##### Dataset content #####

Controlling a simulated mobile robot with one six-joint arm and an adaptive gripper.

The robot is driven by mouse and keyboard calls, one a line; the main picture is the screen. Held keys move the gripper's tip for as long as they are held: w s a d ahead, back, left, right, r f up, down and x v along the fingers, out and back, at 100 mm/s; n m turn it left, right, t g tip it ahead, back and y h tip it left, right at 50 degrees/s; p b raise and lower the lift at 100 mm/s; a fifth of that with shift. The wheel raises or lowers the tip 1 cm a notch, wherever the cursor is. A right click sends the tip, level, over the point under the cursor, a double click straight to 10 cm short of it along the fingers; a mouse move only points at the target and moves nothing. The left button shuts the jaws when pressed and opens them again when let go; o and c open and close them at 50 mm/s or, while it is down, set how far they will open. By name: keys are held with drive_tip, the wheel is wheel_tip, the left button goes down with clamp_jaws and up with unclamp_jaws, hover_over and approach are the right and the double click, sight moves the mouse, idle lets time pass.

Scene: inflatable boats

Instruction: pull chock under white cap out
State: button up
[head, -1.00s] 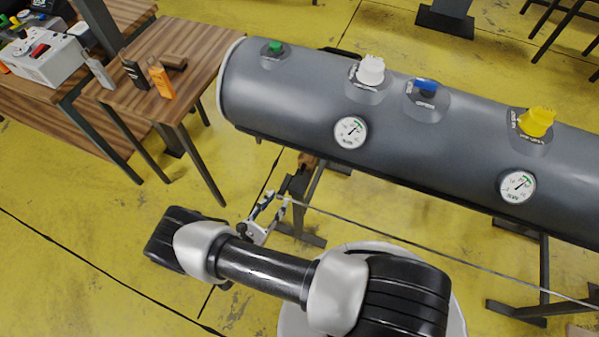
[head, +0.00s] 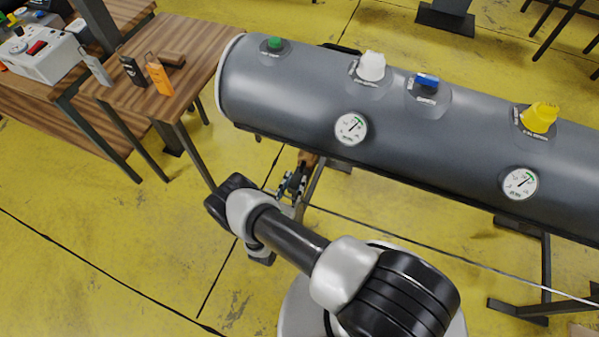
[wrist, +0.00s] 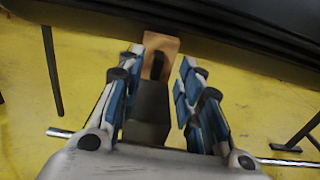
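The wooden chock (head: 308,157) is under the near edge of the grey tube, below and left of the white cap (head: 371,66). In the wrist view the brown chock (wrist: 159,43) shows just ahead, with a dark slot or part on its face and its far end under the dark tube. My gripper (head: 290,183) is close in front of the chock. In the wrist view my gripper (wrist: 160,75) is open, its blue-padded fingers to the left and right of the chock's near end. I cannot tell whether they touch it.
The grey tube (head: 300,95) overhangs the chock and also bears green, blue and yellow caps and two gauges. A dark stand bar (wrist: 148,105) runs between and below my fingers. A wooden table (head: 195,50) stands at left. Yellow floor (head: 100,230) is free at lower left.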

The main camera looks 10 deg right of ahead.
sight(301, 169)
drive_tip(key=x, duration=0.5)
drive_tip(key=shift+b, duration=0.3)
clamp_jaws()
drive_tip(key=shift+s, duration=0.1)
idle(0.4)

#####

Brief.
Repeat all of the data above word for word, minus the pictures.

Complete response.
Controlling a simulated mobile robot with one six-joint arm and an adaptive gripper.

The robot is driven by mouse and keyboard calls, one a line; the main picture is the screen. Held keys move the gripper's tip for as long as they are held: w s a d ahead, back, left, right, r f up, down and x v along the fingers, out and back, at 100 mm/s; n m turn it left, right, t g tip it ahead, back and y h tip it left, right at 50 degrees/s; p b raise and lower the lift at 100 mm/s; a fifth of that with shift. The wheel raises or lowers the tip 1 cm a notch, wherever the cursor is. A right click sends the tip, level, over the point under the cursor, a double click straight to 10 cm short of it along the fingers; a mouse move only points at the target and moves nothing. The left button shuts the jaws when pressed and opens them again when let go; o and c open and close them at 50 mm/s or, while it is down, set how far they will open. By name: keys are held with drive_tip, the wheel is wheel_tip, the left button goes down with clamp_jaws and up with unclamp_jaws, hover_over and approach are the right and the double click, sight moves the mouse, idle lets time pass.

Scene: inflatable boats

Instruction: pull chock under white cap out
State: button up
[head, -1.00s] 
[head, +0.00s] 
[wrist, +0.00s] 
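The wooden chock (head: 308,157) is under the near edge of the grey tube, below and left of the white cap (head: 371,66). In the wrist view the brown chock (wrist: 159,43) shows just ahead, with a dark slot or part on its face and its far end under the dark tube. My gripper (head: 290,183) is close in front of the chock. In the wrist view my gripper (wrist: 160,75) is open, its blue-padded fingers to the left and right of the chock's near end. I cannot tell whether they touch it.
The grey tube (head: 300,95) overhangs the chock and also bears green, blue and yellow caps and two gauges. A dark stand bar (wrist: 148,105) runs between and below my fingers. A wooden table (head: 195,50) stands at left. Yellow floor (head: 100,230) is free at lower left.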

The main camera looks 10 deg right of ahead.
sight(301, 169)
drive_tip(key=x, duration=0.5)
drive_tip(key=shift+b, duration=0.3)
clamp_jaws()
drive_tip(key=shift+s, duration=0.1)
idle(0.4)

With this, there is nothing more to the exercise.